HTTP connecter Acceptor Thread Count changed from 1 to 20
When HTTP Connector is changed from Blocking IO Socket to Non-Blocking IO Socket using the Advanced tab, the acceptor threads count in the General tab automatically changes to 1. However, HTTP Connector instance shows 20 threads when you check the threads in the node VM using jvisualvm or similar tool.

Issue

  1. Shared Objects > Resource Templates
  2. Create a new HTTP Connector resource template with Blocking IO Sockets with an instance.
  3. Set the Acceptor Thread Count to -20.
  4. Click Advanced tab.
  5. Check the Use Non-Blocking IO Sockets box and Save.
  6. Click Yes to reinstall the resource instance.
  7. Click the General tab.

    Now, the Acceptor Thread Count is changed to 1 and the Save button is enabled.

  8. Check the thread in the node VM.

    It shows 20 threads for the HTTP Connector instead of 1.

Workaround

  1. Click General and click Save.
  2. Click Yes to reinstall the resource instance.

    The Acceptor Thread Count now shows 1 in the node VM for the HTTP Connector instance.

Users of KeyStore provider fail to detect KeyStore refreshes
Users of KeyStore Provider such as Identity Provider, Trust Provider, and Mutual Identity Provider initialize at startup with credentials obtained from the KeyStore.

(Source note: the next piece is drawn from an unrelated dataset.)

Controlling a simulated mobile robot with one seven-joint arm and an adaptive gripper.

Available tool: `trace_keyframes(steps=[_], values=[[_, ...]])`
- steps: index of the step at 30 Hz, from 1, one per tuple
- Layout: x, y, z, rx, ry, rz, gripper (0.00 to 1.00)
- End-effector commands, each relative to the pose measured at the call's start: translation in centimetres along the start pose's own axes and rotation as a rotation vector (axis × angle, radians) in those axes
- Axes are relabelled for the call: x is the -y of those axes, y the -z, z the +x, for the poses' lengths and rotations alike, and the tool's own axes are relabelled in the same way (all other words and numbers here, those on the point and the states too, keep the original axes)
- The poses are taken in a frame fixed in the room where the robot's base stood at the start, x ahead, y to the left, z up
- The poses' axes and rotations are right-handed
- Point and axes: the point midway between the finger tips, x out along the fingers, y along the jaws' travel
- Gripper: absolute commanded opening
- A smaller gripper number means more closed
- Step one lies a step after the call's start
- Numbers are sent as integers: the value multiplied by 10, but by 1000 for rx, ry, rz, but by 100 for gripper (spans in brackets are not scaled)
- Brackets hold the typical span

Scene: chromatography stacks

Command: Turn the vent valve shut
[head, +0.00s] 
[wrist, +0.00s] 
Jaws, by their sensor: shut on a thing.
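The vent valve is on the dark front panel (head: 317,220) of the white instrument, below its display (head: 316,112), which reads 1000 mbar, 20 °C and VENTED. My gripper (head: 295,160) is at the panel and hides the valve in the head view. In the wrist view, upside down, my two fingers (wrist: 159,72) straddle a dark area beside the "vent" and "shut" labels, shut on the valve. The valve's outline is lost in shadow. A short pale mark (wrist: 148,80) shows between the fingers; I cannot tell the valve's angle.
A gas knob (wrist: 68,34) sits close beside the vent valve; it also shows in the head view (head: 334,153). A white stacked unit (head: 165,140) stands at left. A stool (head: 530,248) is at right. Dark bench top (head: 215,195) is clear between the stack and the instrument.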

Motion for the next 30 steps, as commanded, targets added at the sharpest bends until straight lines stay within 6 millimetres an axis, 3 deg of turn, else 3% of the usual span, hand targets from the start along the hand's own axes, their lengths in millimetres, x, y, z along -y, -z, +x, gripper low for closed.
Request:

However, they fail to detect future KeyStore refreshes. In order to avoid any service failures, perform the following procedure:
  1. Stop dependent services.
  2. Stop Subject, Trust, and Mutual Identity providers that supply the credentials.
  3. Stop KeyStore provider that supplies the KeyStore containing the credentials.
  4. Change login credentials of external system.
  5. Change the credentials in the ActiveMatrix Administrator's hosted KeyStore.
  6. Restart the KeyStore Credential and Subject, Trust, and Mutual Identity providers.
  7. Restart the dependent services.